— START EXERCISE MATERIAL —
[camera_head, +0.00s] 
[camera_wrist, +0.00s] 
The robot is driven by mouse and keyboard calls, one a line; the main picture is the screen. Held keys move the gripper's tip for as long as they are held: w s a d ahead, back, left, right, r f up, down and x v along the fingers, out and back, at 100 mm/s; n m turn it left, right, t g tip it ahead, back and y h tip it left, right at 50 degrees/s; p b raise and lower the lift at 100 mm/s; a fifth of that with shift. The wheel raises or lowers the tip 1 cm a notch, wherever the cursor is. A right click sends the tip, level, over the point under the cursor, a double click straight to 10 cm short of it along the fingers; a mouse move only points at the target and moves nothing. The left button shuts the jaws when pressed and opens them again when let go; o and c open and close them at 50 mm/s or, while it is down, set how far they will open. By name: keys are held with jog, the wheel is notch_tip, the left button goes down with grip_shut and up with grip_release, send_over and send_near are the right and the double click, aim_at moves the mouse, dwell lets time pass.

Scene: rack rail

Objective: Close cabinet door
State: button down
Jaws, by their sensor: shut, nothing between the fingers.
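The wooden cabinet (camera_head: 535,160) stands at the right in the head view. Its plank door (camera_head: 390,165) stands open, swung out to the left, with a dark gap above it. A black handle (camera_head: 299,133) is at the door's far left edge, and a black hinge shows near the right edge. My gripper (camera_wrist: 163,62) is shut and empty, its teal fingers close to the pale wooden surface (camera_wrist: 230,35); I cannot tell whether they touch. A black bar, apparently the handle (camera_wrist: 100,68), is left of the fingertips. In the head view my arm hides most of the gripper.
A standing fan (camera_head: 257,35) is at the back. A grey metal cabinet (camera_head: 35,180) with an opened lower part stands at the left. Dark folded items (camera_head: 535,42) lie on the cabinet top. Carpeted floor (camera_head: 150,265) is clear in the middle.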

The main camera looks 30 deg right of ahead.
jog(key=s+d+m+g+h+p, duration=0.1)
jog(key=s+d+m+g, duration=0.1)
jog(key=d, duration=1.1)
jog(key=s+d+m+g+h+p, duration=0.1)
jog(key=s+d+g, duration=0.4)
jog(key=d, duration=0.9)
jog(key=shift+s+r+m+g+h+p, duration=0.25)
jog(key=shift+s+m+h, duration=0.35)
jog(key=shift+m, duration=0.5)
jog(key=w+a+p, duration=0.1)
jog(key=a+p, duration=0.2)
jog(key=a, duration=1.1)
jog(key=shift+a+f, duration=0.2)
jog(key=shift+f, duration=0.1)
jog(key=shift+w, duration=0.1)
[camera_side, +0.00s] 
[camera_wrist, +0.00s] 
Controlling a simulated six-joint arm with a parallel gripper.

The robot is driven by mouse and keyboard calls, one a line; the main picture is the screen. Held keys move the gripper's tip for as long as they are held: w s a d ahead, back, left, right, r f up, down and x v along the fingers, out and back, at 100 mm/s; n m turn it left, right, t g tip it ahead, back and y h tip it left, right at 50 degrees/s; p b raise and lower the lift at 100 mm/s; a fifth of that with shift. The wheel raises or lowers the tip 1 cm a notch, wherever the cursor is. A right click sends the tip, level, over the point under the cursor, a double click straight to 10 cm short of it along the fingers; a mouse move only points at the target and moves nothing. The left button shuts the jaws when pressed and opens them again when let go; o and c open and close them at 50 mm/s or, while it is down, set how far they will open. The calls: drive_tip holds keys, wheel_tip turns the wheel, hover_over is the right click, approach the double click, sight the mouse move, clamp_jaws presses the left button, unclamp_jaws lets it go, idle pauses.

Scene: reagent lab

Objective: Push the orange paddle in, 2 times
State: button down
— END EXERCISE MATERIAL —
### WORK TO BE COMPLETED
Copy out the material above in its entirety. Every detail must match.

### COMPLETE OUTPUT
[camera_head, +0.00s] 
[camera_wrist, +0.00s] 
The robot is driven by mouse and keyboard calls, one a line; the main picture is the screen. Held keys move the gripper's tip for as long as they are held: w s a d ahead, back, left, right, r f up, down and x v along the fingers, out and back, at 100 mm/s; n m turn it left, right, t g tip it ahead, back and y h tip it left, right at 50 degrees/s; p b raise and lower the lift at 100 mm/s; a fifth of that with shift. The wheel raises or lowers the tip 1 cm a notch, wherever the cursor is. A right click sends the tip, level, over the point under the cursor, a double click straight to 10 cm short of it along the fingers; a mouse move only points at the target and moves nothing. The left button shuts the jaws when pressed and opens them again when let go; o and c open and close them at 50 mm/s or, while it is down, set how far they will open. By name: keys are held with jog, the wheel is notch_tip, the left button goes down with grip_shut and up with grip_release, send_over and send_near are the right and the double click, aim_at moves the mouse, dwell lets time pass.

Scene: rack rail

Objective: Close cabinet door
State: button down
Jaws, by their sensor: shut, nothing between the fingers.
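The wooden cabinet (camera_head: 535,160) stands at the right in the head view. Its plank door (camera_head: 390,165) stands open, swung out to the left, with a dark gap above it. A black handle (camera_head: 299,133) is at the door's far left edge, and a black hinge shows near the right edge. My gripper (camera_wrist: 163,62) is shut and empty, its teal fingers close to the pale wooden surface (camera_wrist: 230,35); I cannot tell whether they touch. A black bar, apparently the handle (camera_wrist: 100,68), is left of the fingertips. In the head view my arm hides most of the gripper.
A standing fan (camera_head: 257,35) is at the back. A grey metal cabinet (camera_head: 35,180) with an opened lower part stands at the left. Dark folded items (camera_head: 535,42) lie on the cabinet top. Carpeted floor (camera_head: 150,265) is clear in the middle.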

The main camera looks 30 deg right of ahead.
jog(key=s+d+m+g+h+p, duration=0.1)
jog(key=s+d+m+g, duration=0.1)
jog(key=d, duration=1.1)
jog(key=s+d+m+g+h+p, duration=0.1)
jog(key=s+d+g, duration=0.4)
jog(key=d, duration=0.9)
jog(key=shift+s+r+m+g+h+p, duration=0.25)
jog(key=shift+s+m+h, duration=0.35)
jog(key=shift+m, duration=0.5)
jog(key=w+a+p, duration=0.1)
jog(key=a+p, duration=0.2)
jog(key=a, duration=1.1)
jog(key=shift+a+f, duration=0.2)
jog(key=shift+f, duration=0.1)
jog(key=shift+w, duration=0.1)
[camera_side, +0.00s] 
[camera_wrist, +0.00s] 
Controlling a simulated six-joint arm with a parallel gripper.

The robot is driven by mouse and keyboard calls, one a line; the main picture is the screen. Held keys move the gripper's tip for as long as they are held: w s a d ahead, back, left, right, r f up, down and x v along the fingers, out and back, at 100 mm/s; n m turn it left, right, t g tip it ahead, back and y h tip it left, right at 50 degrees/s; p b raise and lower the lift at 100 mm/s; a fifth of that with shift. The wheel raises or lowers the tip 1 cm a notch, wherever the cursor is. A right click sends the tip, level, over the point under the cursor, a double click straight to 10 cm short of it along the fingers; a mouse move only points at the target and moves nothing. The left button shuts the jaws when pressed and opens them again when let go; o and c open and close them at 50 mm/s or, while it is down, set how far they will open. The calls: drive_tip holds keys, wheel_tip turns the wheel, hover_over is the right click, approach the double click, sight the mouse move, clamp_jaws presses the left button, unclamp_jaws lets it go, idle pauses.

Scene: reagent lab

Objective: Push the orange paddle in, 2 times
State: button down

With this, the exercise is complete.